» Set problem
Reproduce the listing word for word, leaving every picture behind.

..........

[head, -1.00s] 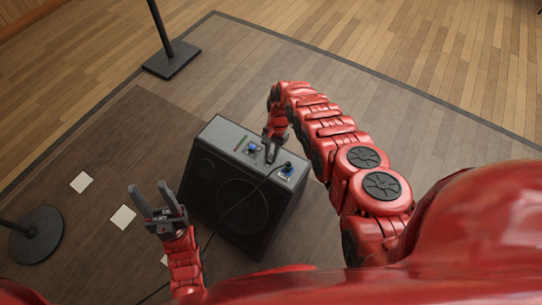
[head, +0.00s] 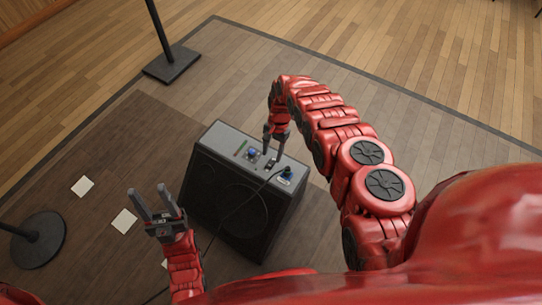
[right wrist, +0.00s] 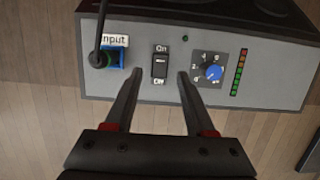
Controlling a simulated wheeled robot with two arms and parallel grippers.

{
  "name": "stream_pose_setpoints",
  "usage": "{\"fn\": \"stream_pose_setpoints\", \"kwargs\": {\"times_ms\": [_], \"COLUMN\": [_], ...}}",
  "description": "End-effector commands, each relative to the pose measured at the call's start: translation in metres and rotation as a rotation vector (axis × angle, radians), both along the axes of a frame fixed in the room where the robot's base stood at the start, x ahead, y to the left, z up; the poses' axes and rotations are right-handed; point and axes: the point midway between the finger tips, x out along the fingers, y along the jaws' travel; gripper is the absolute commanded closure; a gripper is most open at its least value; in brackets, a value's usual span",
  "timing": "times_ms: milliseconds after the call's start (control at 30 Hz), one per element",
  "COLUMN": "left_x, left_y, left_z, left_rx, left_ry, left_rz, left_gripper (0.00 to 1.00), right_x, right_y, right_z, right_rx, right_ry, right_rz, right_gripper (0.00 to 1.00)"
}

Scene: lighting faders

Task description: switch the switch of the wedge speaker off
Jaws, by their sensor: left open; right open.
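The wedge speaker (head: 232,205) is a black cabinet with a grey control panel, standing on the floor in the middle of the head view. Its switch (right wrist: 160,66) is a small black rocker, with "On" above it and a label below that looks like "Off" in the right wrist view. Which way the rocker is tipped is hard to tell. My right gripper (right wrist: 157,76) is open, one finger to each side of the switch in the picture; contact cannot be seen. It also shows over the panel in the head view (head: 273,148). My left gripper (head: 147,190) is open and empty, left of the speaker.
Beside the switch are a blue input plug with a black cable (right wrist: 108,57), a blue knob (right wrist: 213,72) and a level strip (right wrist: 238,72). Stand bases (head: 172,64) and (head: 38,240) rest on the floor, with paper squares (head: 124,220) nearby.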

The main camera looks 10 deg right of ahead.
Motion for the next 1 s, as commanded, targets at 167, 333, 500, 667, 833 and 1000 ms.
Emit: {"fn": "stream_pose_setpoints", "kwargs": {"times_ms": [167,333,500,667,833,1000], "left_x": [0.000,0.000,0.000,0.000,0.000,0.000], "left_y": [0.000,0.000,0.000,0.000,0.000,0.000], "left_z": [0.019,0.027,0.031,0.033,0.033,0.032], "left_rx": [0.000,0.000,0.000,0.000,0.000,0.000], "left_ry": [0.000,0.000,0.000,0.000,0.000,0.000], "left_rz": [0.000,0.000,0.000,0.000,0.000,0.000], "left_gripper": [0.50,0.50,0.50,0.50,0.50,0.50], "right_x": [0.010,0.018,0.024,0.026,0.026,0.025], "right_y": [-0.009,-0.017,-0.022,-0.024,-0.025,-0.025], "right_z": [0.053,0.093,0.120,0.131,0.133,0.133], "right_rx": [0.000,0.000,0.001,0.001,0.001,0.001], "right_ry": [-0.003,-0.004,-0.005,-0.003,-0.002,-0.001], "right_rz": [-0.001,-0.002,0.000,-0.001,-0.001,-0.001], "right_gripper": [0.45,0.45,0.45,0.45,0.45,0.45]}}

..........

» Result for this exercise
[head, -1.00s] 
[head, +0.00s] 
[right wrist, +0.00s] 
Controlling a simulated wheeled robot with two arms and parallel grippers.

{
  "name": "stream_pose_setpoints",
  "usage": "{\"fn\": \"stream_pose_setpoints\", \"kwargs\": {\"times_ms\": [_], \"COLUMN\": [_], ...}}",
  "description": "End-effector commands, each relative to the pose measured at the call's start: translation in metres and rotation as a rotation vector (axis × angle, radians), both along the axes of a frame fixed in the room where the robot's base stood at the start, x ahead, y to the left, z up; the poses' axes and rotations are right-handed; point and axes: the point midway between the finger tips, x out along the fingers, y along the jaws' travel; gripper is the absolute commanded closure; a gripper is most open at its least value; in brackets, a value's usual span",
  "timing": "times_ms: milliseconds after the call's start (control at 30 Hz), one per element",
  "COLUMN": "left_x, left_y, left_z, left_rx, left_ry, left_rz, left_gripper (0.00 to 1.00), right_x, right_y, right_z, right_rx, right_ry, right_rz, right_gripper (0.00 to 1.00)"
}

Scene: lighting faders

Task description: switch the switch of the wedge speaker off
Jaws, by their sensor: left open; right open.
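The wedge speaker (head: 232,205) is a black cabinet with a grey control panel, standing on the floor in the middle of the head view. Its switch (right wrist: 160,66) is a small black rocker, with "On" above it and a label below that looks like "Off" in the right wrist view. Which way the rocker is tipped is hard to tell. My right gripper (right wrist: 157,76) is open, one finger to each side of the switch in the picture; contact cannot be seen. It also shows over the panel in the head view (head: 273,148). My left gripper (head: 147,190) is open and empty, left of the speaker.
Beside the switch are a blue input plug with a black cable (right wrist: 108,57), a blue knob (right wrist: 213,72) and a level strip (right wrist: 238,72). Stand bases (head: 172,64) and (head: 38,240) rest on the floor, with paper squares (head: 124,220) nearby.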

The main camera looks 10 deg right of ahead.
Motion for the next 1 s, as commanded, targets at 167, 333, 500, 667, 833 and 1000 ms.
Emit: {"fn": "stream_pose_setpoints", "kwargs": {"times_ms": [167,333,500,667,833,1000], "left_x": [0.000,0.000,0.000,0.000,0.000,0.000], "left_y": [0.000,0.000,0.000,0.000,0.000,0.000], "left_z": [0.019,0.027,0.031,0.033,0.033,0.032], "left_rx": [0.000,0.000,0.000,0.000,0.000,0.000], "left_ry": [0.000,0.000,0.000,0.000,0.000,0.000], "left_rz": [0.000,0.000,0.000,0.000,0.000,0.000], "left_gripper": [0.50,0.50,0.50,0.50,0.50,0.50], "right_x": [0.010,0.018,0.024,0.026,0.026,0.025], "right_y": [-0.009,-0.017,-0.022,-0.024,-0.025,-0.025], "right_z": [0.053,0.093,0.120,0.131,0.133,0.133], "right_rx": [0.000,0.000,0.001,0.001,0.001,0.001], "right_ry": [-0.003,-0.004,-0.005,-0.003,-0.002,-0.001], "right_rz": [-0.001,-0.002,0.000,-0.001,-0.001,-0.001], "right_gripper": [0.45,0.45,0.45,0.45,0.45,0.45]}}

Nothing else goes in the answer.